Upon implementation of the spend orchestration, there will be one fiasco, hardship, and falling out after another as you realize the platform doesn’t do anything if you don’t have core Procurement platforms for sourcing, supplier management, analytics, contract management, procurement, and invoice management/accounts payable … otherwise, it’s just intake to nowhere and orchestrating faster push and pull from your incomplete, outdated ERP/MRP. Also, without good platforms in place, it will just make it easier for the stakeholders to admonish you on a daily basis when your Procurement process doesn’t actually pick up the pace or perform more preferably. And you will be more jealous of your peers that skipped the orchestration platform and went straight for the S2P or P2P platform that actually solves some of your Procurement problems.

Now, eventually you will acquire the missing pieces (or these orchestration platforms will build basic functionality) and you will kiss and make up at a big fat Procurement Wedding like ISM or DPW, where they invite you on an all expenses paid trip to participate in their prestigious Power Procurement panel, but it will be a very rocky road on the way.

Our suggestion is that if a company comes knocking with “spend orchestration“, you tell them thanks and no thanks and save the comedy hijinks for the big screen. If you do need orchestration — which you won’t know for sure until after you’ve consolidated your applications, determined which are not easy to direct connect (due to a lack of [Open] APIs), which don’t allow easy access across the organization, and where orchestration might actually help — you want to get that orchestration from a company that has grown up, not one just starting it’s teenage high-school journey!

Orchestration Won’t Solve a Reckless Runaway SaaS Proliferation Problem!

In a recent LinkedIn Post, THE REVELATOR asked Why you need an Internal and External Metaprise Strategy for optimal Intake and Orchestration capability? and noted that:

  • Most large enterprises use between 10-25 procurement software platforms, with some complex organizations exceeding 25. Just for Procurement!
  • A 2022 study by Forrester Consulting found that large enterprises use an average of 367 software applications and systems.
  • A 2023 report by Zylo found that large organizations deploy an average of 660 Software as a Service (SaaS) applications.

Moreover, the doctor has seen stats:

  • as high as 87 individual SaaS products in a single department in larger orgs
  • exceeding 40 for Marketing or Sales … when you can’t find more than a half dozen apps that actually do something significantly different

All the doctor can say to this is that if the number of platforms you are using numbers is in the three digits, you don’t need orchestration, you need consolidation!

For example, Marketing and Sales is all lead generation/management and customer prediction/funnel/CRM. With no coherent strategy (beyond maybe SalesForce for CRM), every employee or team will purchase their own set of Apps and the organization will have 5 to 10 apps that more or less do the same thing with 90% overlap.

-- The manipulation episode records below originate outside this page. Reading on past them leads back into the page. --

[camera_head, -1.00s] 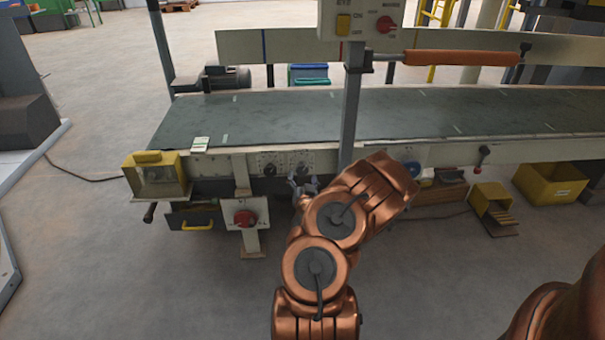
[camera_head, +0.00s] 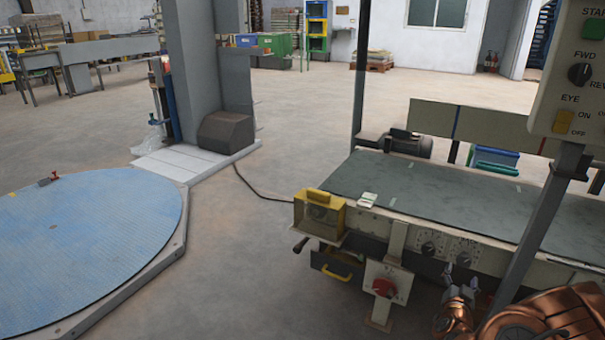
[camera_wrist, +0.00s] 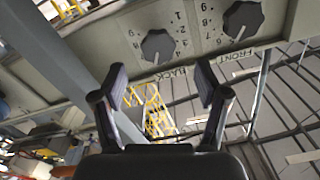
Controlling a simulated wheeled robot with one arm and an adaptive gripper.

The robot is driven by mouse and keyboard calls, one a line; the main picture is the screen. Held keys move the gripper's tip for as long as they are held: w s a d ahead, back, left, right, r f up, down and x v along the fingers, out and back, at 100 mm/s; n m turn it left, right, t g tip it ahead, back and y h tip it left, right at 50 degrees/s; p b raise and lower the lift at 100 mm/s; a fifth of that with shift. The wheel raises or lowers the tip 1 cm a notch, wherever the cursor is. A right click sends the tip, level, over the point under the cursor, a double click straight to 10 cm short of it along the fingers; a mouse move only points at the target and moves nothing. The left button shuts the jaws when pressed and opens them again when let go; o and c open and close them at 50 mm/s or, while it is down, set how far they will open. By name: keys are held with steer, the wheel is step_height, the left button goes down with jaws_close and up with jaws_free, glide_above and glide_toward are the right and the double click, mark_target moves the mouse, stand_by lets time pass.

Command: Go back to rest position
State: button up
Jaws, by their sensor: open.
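My gripper (camera_wrist: 162,88) is open and empty in the wrist view, its two fingers spread apart. Beyond the fingertips is the conveyor's side panel with two dark numbered knobs, the left knob (camera_wrist: 158,46) above the word BACK and the right knob (camera_wrist: 242,20) above the word FRONT. In the head view my gripper (camera_head: 461,284) is small at the lower right, in front of the conveyor's side and just below the knobs (camera_head: 428,248). I cannot tell whether it touches the panel. My copper arm fills the lower right corner.
The conveyor belt (camera_head: 430,193) runs across the right, with a control box (camera_head: 580,75) on a post. A yellow box (camera_head: 319,214), a drawer (camera_head: 337,266) and a red switch (camera_head: 384,287) sit at its near end. A blue turntable (camera_head: 85,250) stands left.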

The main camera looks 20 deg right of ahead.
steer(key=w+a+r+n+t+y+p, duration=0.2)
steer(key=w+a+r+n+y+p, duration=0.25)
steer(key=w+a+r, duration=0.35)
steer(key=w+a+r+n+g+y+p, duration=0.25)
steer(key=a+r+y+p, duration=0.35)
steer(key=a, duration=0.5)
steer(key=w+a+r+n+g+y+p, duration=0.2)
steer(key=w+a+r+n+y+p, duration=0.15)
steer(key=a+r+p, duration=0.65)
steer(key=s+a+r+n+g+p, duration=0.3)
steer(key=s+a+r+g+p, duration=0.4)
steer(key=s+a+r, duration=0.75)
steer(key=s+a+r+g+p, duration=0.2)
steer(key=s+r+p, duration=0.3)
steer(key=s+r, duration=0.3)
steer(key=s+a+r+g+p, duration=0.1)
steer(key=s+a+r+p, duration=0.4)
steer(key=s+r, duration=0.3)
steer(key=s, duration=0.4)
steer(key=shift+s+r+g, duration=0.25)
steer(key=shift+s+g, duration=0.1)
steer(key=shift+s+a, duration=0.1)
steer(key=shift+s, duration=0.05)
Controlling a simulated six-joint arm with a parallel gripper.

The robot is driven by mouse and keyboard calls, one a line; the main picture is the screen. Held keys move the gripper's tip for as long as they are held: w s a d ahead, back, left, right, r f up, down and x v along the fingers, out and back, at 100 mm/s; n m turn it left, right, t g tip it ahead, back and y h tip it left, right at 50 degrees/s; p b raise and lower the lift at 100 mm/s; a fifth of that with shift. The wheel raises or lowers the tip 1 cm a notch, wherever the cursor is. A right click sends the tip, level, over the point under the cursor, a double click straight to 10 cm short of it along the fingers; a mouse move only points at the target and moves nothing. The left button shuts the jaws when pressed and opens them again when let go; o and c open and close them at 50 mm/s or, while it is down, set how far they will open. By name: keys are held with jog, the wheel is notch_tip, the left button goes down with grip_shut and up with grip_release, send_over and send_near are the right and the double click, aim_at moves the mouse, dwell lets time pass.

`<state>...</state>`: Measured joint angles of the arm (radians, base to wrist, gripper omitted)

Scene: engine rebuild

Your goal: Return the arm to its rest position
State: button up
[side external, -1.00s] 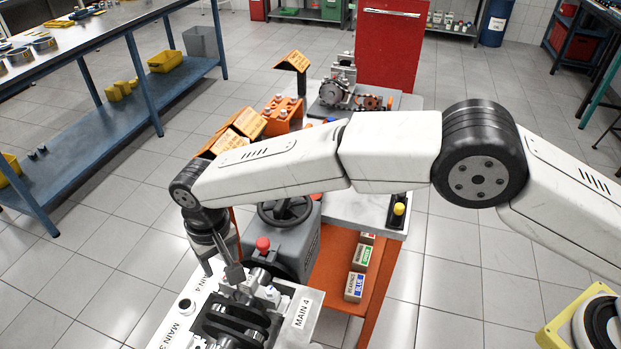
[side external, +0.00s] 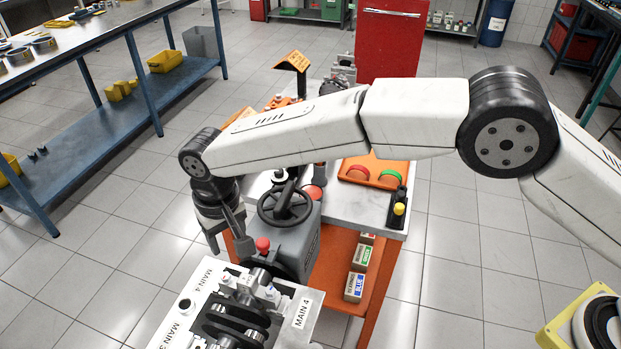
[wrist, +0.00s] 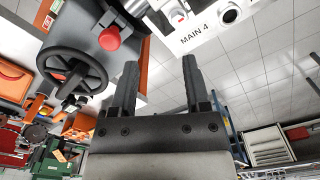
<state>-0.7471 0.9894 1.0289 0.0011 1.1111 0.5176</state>
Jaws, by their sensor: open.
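My white arm (side external: 290,125) reaches across the upper middle of the side view. My gripper (side external: 226,240) hangs from its left end, pointing down, above the floor-side edge of the engine fixture. In the wrist view my gripper (wrist: 160,65) shows two dark fingers spread apart with nothing between them. The engine fixture (side external: 200,285) with "MAIN 3" and "MAIN 4" labels and a dark crankshaft (side external: 235,325) lies below it. In the wrist view, its "MAIN 4" plate (wrist: 197,37) is at the top.
A grey machine with a black handwheel (side external: 285,203) and red knob (side external: 263,244) stands close to the right of my gripper. Behind it is a bench (side external: 345,208) with an orange tray (side external: 372,170) and a yellow-button box (side external: 398,210). Open floor (side external: 110,240) lies left.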

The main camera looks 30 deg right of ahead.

And similar situations abound throughout the organization.

So yes, these organizations need a strategy, and that strategy should be to centralize app decision and management in each department to prevent unnecessary app sprawl. After all, each app you orchestrate costs you even more money than the app subscription cost (as the orchestration app will charge you based on the number of integrations, and how many of those it supports out of the box), which ends up ballooning your overspend to integrate apps you shouldn’t be using in the first place.

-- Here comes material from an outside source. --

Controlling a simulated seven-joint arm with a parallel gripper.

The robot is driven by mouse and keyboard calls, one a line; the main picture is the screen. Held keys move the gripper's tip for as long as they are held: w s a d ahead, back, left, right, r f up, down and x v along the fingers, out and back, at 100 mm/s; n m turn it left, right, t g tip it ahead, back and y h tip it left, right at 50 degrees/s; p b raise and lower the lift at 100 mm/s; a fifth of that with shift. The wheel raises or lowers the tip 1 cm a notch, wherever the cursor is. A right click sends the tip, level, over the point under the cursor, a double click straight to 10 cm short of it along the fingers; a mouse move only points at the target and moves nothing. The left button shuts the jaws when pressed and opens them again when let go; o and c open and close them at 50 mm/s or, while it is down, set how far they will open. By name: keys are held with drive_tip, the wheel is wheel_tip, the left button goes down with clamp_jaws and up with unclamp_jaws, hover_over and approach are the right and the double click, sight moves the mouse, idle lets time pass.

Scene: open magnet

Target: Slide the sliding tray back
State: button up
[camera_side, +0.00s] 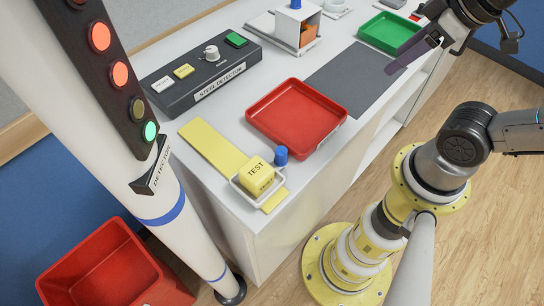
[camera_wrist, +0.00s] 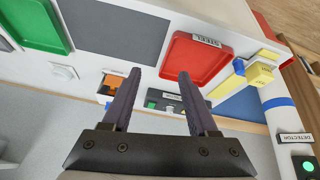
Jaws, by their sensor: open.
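The sliding tray (camera_side: 238,186) is a small white-rimmed tray at the near end of a yellow strip (camera_side: 210,147) on the white counter. A yellow block marked TEST (camera_side: 257,173) sits in it, and a blue knob (camera_side: 281,155) stands at its right side. In the wrist view the TEST block (camera_wrist: 262,73) and blue knob (camera_wrist: 239,67) show at the right. My gripper (camera_side: 392,68) is at the upper right of the side view, well away from the tray. In the wrist view its two dark fingers (camera_wrist: 158,73) are apart with nothing held between them.
A red tray (camera_side: 342,123) lies beside the strip, then a grey mat (camera_side: 350,78) and a green tray (camera_side: 390,48). A detector column (camera_side: 105,110) rises at left.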

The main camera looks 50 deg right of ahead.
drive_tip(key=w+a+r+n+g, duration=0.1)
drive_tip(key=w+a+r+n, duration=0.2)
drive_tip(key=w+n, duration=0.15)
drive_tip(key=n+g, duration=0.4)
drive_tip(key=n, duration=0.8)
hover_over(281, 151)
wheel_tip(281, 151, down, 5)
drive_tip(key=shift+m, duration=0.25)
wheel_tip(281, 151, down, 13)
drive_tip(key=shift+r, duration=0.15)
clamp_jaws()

Which means that the first thing these organizations need is a SaaS App Optimization platform that can crawl their SaaS purchase and usage data, identify what’s used, identify more-or-less duplicate apps, and identify which app should be consolidated upon based on usage. This will not only reduce costs by over 30% once the unnecessary apps can be dropped (at the end of the current license or payment cycle), but increase productivity (as [cross functional] teams work in the same app ecosystem).

Moreover, this is just the tip of the overspend iceberg. Once the first round of consolidation is done, these organizations need to tackle SKU sprawl in their enterprise platforms, and their ERP, Cloud Host, and Back-Office Systems in particular where the common vendor strategy is to offer “bigger discounts” when the client purchases packages that contain modules they don’t need or more seats than they will actually use, which, even with the bigger discount percentage off of list price, are still designed to cost the organization more than they should be spending. To do this, they will need to use a vendor, like Green Cabbage that we recently reviewed, that are experts in enterprise software system purchases and know how to unbundle these consolidations and get you insight into market pricing on a SKU basis for hard-nosed fact-based negotiations.

Only once the organization’s platforms have been consolidated and optimized should the organization embark heavily into orchestration, as this is the only way to ensure they don’t do unnecessary work or pay unnecessary costs.